Rows about robot tasks:
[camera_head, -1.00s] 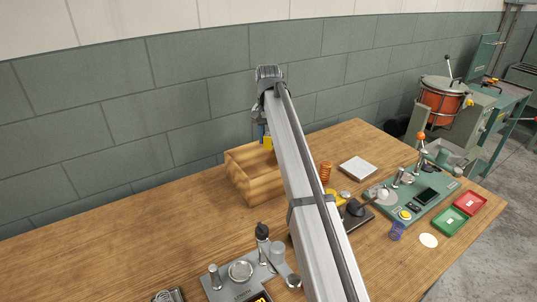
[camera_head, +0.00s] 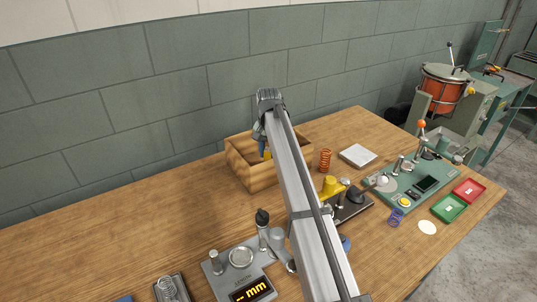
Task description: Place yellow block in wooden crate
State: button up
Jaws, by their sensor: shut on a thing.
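My gripper (camera_head: 265,153) shows only partly beside my arm, with a bluish finger pointing down into the crate's opening. It is shut on the yellow block (camera_head: 268,156), of which only a small patch shows. The block appears at or just below the crate's rim level. I cannot tell whether it touches the crate floor.
An orange spring (camera_head: 326,160) and a pale square tray (camera_head: 357,155) stand right of the crate. A green fixture (camera_head: 412,190) is farther right, with a red tray (camera_head: 468,190) and a green tray (camera_head: 449,208). A measuring device (camera_head: 239,272) is in front. The bench's left is clear.

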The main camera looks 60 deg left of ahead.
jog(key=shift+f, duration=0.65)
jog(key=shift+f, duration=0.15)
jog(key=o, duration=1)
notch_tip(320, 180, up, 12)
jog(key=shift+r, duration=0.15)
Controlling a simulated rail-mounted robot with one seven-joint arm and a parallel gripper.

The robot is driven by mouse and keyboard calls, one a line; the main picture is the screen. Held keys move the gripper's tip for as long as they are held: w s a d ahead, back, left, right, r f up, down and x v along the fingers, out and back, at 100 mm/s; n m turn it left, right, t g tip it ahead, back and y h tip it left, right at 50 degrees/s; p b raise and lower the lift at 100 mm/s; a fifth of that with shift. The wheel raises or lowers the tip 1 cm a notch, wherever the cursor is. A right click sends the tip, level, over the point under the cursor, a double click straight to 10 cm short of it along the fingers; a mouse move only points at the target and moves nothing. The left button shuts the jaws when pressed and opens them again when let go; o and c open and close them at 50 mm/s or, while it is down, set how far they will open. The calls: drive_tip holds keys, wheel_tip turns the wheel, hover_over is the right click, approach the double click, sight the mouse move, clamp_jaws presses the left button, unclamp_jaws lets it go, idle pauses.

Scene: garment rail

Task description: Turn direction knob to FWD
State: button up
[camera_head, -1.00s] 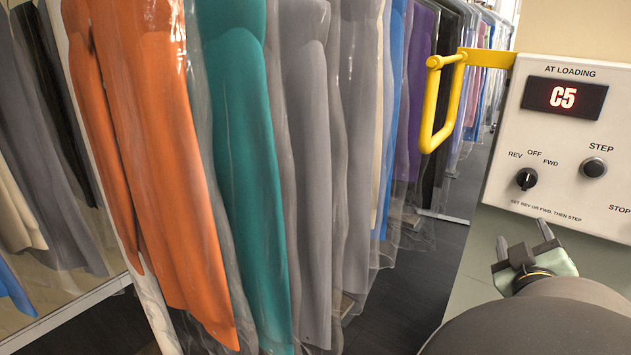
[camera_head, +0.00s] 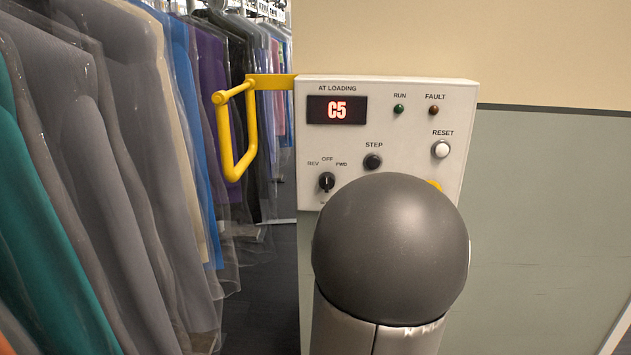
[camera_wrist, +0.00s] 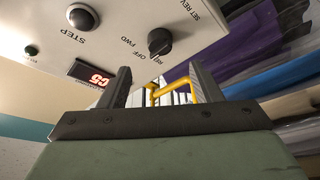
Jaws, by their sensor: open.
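The direction knob (camera_head: 327,182) is a small black rotary knob at the lower left of the white control panel (camera_head: 300,140). Its labels read REV, OFF and FWD from left to right. Its pointer looks roughly upright, toward OFF. In the wrist view the knob (camera_wrist: 160,41) shows beyond the fingertips, with the panel tilted and turned over. My gripper (camera_wrist: 160,82) is open, with nothing between its two dark fingers, and apart from the knob. In the head view my rounded grey arm link hides my gripper and the panel's lower right part.
The STEP button (camera_head: 373,161), the white RESET button (camera_head: 440,149) and a partly hidden yellow part (camera_head: 434,185) are near the knob. A yellow handle (camera_head: 230,150) juts from the panel's left side. Bagged garments (camera_head: 110,170) hang at left.

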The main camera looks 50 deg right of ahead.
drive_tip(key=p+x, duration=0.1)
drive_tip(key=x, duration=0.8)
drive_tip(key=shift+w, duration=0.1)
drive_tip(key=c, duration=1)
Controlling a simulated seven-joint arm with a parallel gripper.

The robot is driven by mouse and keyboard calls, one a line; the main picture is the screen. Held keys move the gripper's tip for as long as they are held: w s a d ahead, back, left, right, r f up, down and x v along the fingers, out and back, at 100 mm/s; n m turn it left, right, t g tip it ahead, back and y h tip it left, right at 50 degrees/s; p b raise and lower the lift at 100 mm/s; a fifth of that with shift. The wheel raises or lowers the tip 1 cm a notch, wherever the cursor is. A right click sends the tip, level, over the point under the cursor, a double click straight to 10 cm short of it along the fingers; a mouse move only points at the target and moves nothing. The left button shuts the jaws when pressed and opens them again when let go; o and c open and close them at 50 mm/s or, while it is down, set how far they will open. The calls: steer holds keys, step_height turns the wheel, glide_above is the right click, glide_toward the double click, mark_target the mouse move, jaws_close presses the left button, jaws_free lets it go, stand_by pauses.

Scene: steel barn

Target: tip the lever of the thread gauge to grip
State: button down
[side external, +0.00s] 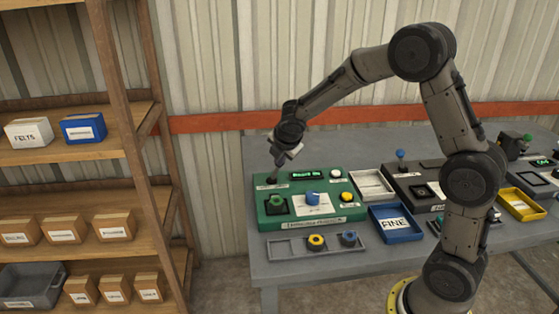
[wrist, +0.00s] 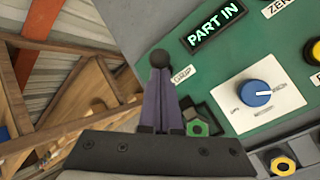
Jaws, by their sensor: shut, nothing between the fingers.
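The thread gauge is a green panel (side external: 330,212) on the grey table; it also fills the right of the wrist view (wrist: 240,118). Its lever has a black ball knob (wrist: 160,59) beside the GRIP label (wrist: 182,74). My gripper (side external: 280,162) is over the panel's back left corner. In the wrist view its purple fingers (wrist: 160,82) are together, with the knob just beyond their tips; I cannot tell whether they touch it. The lever's shaft is hidden behind the fingers. A green nut (wrist: 197,128) sits in a black square holder. The display (wrist: 216,26) reads PART IN.
A blue dial (wrist: 255,92) on a white plate is on the panel. A grey tray (side external: 283,249) with yellow and blue-grey parts lies in front. A blue FINE tray (side external: 396,237) and a white tray (side external: 371,197) are right of it. Wooden shelves (side external: 75,160) stand left.

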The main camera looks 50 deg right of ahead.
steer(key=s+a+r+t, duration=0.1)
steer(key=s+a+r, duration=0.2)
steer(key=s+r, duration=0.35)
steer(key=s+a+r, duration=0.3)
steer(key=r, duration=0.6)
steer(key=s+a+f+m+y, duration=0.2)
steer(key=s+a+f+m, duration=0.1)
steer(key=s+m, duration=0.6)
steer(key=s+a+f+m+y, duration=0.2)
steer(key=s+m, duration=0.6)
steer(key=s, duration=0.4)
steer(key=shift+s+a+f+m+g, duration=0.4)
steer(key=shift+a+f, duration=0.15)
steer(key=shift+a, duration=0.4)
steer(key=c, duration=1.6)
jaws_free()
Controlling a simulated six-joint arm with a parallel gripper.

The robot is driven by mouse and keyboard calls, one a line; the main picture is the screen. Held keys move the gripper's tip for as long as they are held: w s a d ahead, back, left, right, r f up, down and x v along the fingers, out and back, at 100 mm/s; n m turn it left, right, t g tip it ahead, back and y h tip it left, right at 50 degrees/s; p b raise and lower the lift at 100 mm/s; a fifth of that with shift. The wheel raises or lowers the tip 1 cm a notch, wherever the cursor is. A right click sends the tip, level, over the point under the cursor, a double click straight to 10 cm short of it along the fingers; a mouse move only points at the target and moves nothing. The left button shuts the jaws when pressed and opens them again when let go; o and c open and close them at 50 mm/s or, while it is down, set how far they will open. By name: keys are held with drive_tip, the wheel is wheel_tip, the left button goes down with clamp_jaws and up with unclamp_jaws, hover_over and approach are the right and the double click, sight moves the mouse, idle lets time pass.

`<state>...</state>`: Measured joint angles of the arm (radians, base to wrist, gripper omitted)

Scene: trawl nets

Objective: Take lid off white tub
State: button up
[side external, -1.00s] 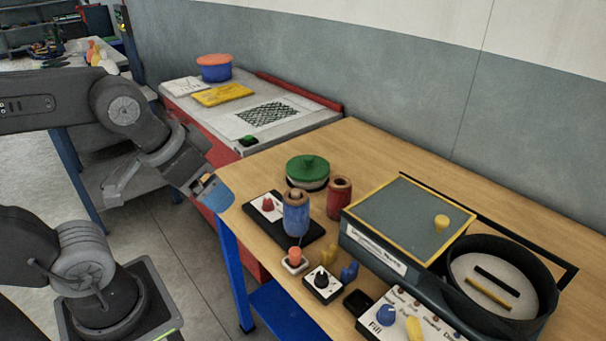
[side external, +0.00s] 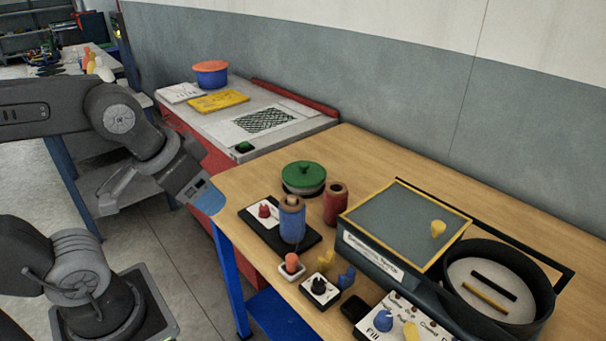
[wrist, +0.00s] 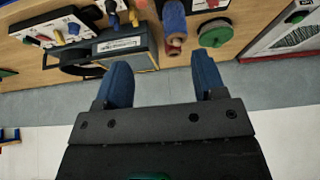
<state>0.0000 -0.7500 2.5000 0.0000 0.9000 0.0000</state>
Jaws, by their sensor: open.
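A round green lid (side external: 304,173) with a small knob sits on a low, pale tub (side external: 305,191) at the back left of the wooden table. Only a thin band of the tub's side shows beneath the lid. The green lid also shows in the wrist view (wrist: 215,33), at upper right, beyond the fingers. My gripper (side external: 207,197) is off the table's left edge, apart from the tub and to its left. In the wrist view my gripper (wrist: 162,68) is open, with two blue fingers spread and nothing between them.
A blue spool (side external: 292,222) and a red spool (side external: 336,204) stand close in front of and right of the tub. A grey box (side external: 400,228) and a round black pan (side external: 498,295) are farther right. A blue tub with an orange lid (side external: 211,66) stands on the cabinet behind.

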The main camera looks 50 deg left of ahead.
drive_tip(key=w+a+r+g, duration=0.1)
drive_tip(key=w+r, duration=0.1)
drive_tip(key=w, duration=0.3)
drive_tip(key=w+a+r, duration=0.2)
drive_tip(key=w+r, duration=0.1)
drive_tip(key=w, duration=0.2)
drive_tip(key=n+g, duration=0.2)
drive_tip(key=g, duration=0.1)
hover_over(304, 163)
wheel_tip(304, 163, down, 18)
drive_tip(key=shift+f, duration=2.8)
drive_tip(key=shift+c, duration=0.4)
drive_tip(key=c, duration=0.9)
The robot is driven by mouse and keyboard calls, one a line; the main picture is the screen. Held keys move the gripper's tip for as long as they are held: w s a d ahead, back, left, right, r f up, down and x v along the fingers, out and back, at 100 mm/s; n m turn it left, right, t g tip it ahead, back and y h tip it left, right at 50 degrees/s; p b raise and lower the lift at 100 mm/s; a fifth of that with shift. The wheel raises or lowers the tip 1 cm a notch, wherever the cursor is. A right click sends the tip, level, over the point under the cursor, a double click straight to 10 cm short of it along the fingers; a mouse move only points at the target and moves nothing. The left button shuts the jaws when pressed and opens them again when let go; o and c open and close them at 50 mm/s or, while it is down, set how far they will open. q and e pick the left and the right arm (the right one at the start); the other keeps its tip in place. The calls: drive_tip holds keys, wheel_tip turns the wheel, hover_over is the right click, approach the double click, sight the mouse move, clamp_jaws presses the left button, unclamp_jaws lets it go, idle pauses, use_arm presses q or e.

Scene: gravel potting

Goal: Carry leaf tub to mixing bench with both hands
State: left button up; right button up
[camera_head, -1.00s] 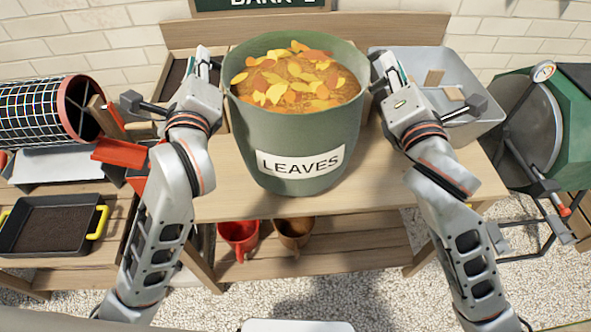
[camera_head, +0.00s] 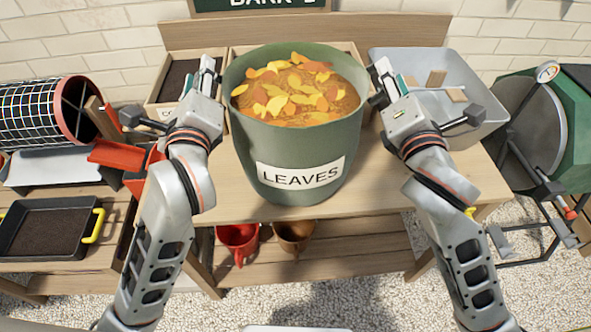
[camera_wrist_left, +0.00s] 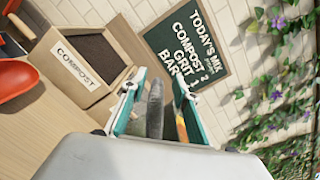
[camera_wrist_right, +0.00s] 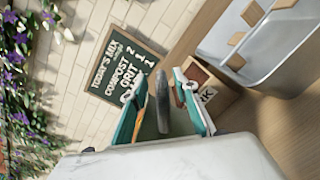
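The leaf tub (camera_head: 300,140) is a large green pot with a LEAVES label, full of orange and yellow leaves. It stands upright over the front middle of the wooden bench (camera_head: 225,205); contact underneath is unclear. My left gripper (camera_head: 212,75) is at its left rim and my right gripper (camera_head: 382,75) at its right rim. In the left wrist view a dark grey piece (camera_wrist_left: 155,108) lies between the fingers, with gaps on both sides. The right wrist view shows a similar piece (camera_wrist_right: 162,100) between spread fingers. Whether either finger touches the tub is hidden.
A compost box (camera_head: 175,82) stands behind left, and a grey tray (camera_head: 465,125) sits right of my right gripper. A red cup (camera_head: 238,240) and a brown cup (camera_head: 294,234) are on the lower shelf. A mesh drum (camera_head: 40,115) is left, a green drum (camera_head: 560,140) right.

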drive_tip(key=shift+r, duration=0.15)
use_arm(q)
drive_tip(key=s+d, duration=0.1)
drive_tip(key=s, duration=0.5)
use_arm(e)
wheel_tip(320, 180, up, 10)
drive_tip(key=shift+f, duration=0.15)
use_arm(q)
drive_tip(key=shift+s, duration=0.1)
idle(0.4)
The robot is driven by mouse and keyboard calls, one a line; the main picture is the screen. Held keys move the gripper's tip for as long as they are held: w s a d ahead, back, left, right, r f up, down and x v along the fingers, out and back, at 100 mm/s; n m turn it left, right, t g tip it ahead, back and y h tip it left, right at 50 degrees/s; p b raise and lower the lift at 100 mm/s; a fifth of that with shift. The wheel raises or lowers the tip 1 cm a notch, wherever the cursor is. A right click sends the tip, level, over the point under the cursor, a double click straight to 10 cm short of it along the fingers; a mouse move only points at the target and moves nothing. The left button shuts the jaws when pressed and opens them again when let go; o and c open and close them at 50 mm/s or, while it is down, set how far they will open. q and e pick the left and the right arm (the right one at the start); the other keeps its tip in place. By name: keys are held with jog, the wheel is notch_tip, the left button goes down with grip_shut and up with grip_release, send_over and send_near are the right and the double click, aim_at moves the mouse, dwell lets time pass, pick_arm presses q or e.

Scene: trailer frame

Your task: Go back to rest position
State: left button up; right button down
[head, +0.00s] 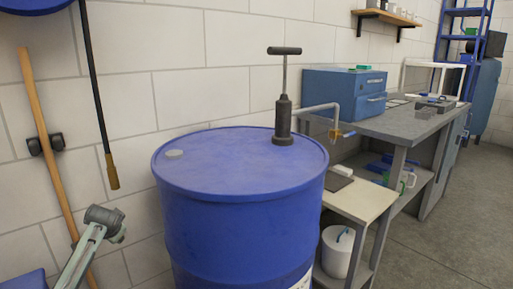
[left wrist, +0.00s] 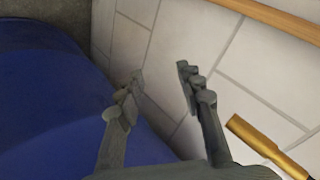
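My left gripper (left wrist: 160,74) shows in the left wrist view with its two dark grey fingers apart and only the pale wall visible between them, so it is open and empty. A brass-coloured handle end (left wrist: 255,135) lies just right of its right finger, apart from it. In the head view no gripper fingers show. A grey-green jointed part (head: 98,230) stands at the lower left of the head view; I cannot tell whether it belongs to my left arm. My right gripper is in neither view.
A large blue drum (head: 240,215) with a hand pump (head: 283,115) fills the middle. A wooden pole (head: 50,150) and a hanging dark rod (head: 95,85) are at the left wall. A workbench (head: 420,123) and a lower table (head: 362,198) stand right. Floor (head: 450,225) is clear at right.

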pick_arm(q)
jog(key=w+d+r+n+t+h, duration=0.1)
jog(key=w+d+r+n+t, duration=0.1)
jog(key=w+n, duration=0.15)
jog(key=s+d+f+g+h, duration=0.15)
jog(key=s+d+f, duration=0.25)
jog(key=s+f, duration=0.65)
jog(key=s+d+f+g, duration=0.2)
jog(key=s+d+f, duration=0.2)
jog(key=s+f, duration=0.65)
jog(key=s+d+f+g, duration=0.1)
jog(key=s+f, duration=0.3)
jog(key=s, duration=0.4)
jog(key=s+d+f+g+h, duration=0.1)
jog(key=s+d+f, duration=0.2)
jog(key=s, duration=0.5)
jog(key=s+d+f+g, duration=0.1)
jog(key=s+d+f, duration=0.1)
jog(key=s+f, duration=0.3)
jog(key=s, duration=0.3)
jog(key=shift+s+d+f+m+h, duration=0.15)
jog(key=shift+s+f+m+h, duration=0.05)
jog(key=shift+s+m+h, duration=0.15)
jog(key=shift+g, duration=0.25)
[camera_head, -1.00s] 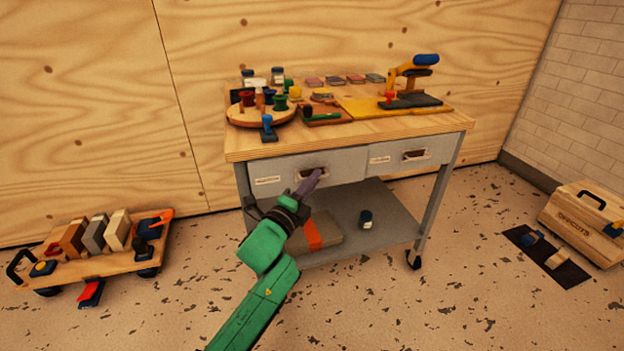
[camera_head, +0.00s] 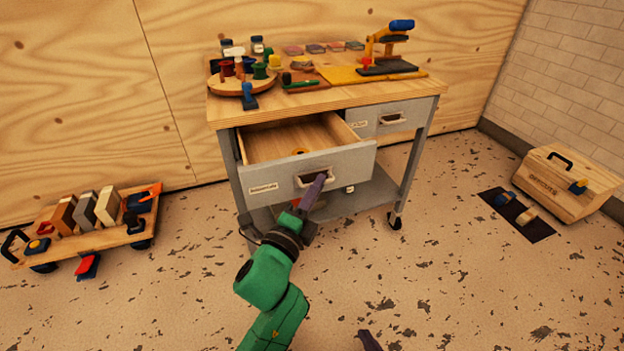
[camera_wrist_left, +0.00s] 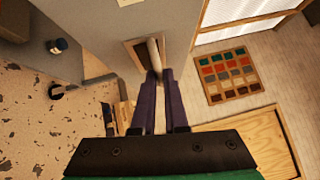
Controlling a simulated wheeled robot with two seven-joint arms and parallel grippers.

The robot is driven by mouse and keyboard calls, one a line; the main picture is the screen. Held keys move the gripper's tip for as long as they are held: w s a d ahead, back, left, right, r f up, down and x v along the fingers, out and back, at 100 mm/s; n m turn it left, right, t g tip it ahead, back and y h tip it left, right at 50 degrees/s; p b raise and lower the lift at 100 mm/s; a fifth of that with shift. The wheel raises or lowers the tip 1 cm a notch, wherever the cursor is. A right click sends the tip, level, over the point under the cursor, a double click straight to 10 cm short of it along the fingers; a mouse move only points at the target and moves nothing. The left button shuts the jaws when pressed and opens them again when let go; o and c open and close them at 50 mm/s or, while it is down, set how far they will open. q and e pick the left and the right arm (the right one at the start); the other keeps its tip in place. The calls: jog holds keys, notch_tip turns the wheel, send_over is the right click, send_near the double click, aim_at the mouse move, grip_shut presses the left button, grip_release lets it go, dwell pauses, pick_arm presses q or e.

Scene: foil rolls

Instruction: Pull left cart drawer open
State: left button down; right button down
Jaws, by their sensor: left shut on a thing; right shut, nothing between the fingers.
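The left cart drawer (camera_head: 348,164) stands pulled out from the cart (camera_head: 300,103). Its wooden inside shows, with a small yellow ring-like thing (camera_head: 300,151) in it. My left gripper (camera_head: 318,182) is shut on the drawer's handle at the grey front. In the left wrist view, the purple fingers (camera_wrist_left: 160,78) close around the pale handle bar (camera_wrist_left: 154,55) in front of its dark recess. Only a dark tip (camera_head: 369,341), likely of my right gripper, shows at the bottom edge; the rest of it is out of view.
The right drawer (camera_head: 408,112) is closed. Spools, jars and a yellow-armed tool (camera_head: 385,45) stand on the cart top. A low wooden trolley (camera_head: 95,237) with blocks stands left. A wooden box (camera_head: 563,185) and dark mat (camera_head: 516,215) lie right. The floor in front is clear.

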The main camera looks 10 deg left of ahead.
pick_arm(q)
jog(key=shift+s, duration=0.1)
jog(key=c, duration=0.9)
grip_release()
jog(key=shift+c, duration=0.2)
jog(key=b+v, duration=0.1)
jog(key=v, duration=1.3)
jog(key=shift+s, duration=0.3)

▸ **Exercise instructions**
Take every line that includes the string "simulated" and copy it.

▸ **Output for this task**
Controlling a simulated rail-mounted robot with one seven-joint arm and a parallel gripper.
Controlling a simulated seven-joint arm with a parallel gripper.
Controlling a simulated six-joint arm with a parallel gripper.
Controlling a simulated wheeled robot with two seven-joint arms and parallel grippers.

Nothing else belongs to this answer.